GIVEN TASK: Search the listing below for "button". Copy each matching line.
[start]
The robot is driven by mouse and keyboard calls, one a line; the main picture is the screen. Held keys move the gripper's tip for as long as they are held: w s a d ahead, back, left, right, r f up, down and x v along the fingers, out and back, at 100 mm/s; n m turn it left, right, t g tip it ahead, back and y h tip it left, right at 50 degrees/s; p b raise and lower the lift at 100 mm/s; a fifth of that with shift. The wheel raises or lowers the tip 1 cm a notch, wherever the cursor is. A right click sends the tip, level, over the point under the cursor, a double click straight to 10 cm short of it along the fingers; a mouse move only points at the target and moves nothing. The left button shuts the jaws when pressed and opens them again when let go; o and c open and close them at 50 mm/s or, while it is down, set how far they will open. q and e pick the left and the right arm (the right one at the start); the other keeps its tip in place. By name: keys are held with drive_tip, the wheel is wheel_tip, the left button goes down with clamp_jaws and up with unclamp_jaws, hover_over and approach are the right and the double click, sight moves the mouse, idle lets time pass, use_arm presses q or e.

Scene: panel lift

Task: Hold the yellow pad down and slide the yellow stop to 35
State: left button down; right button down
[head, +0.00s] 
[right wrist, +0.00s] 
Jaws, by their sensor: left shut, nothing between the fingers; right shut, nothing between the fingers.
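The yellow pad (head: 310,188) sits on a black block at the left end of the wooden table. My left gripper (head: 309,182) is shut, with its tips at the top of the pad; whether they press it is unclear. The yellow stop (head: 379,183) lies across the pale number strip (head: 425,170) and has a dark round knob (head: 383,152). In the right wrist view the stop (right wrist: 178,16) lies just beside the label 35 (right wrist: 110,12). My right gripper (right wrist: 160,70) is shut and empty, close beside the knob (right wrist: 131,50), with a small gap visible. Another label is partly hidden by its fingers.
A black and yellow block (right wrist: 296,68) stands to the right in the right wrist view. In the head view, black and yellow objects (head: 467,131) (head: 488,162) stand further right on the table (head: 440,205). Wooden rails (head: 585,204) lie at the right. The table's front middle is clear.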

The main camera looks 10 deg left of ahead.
[end]
TASK RESPONSE:
The robot is driven by mouse and keyboard calls, one a line; the main picture is the screen. Held keys move the gripper's tip for as long as they are held: w s a d ahead, back, left, right, r f up, down and x v along the fingers, out and back, at 100 mm/s; n m turn it left, right, t g tip it ahead, back and y h tip it left, right at 50 degrees/s; p b raise and lower the lift at 100 mm/s; a fifth of that with shift. The wheel raises or lowers the tip 1 cm a notch, wherever the cursor is. A right click sends the tip, level, over the point under the cursor, a double click straight to 10 cm short of it along the fingers; a mouse move only points at the target and moves nothing. The left button shuts the jaws when pressed and opens them again when let go; o and c open and close them at 50 mm/s or, while it is down, set how far they will open. q and e pick the left and the right arm (the right one at the start); the other keeps its tip in place. By name: keys are held with drive_tip, the wheel is wheel_tip, the left button goes down with clamp_jaws and up with unclamp_jaws, hover_over and approach are the right and the double click, sight moves the mouse, idle lets time pass, use_arm presses q or e.
State: left button down; right button down

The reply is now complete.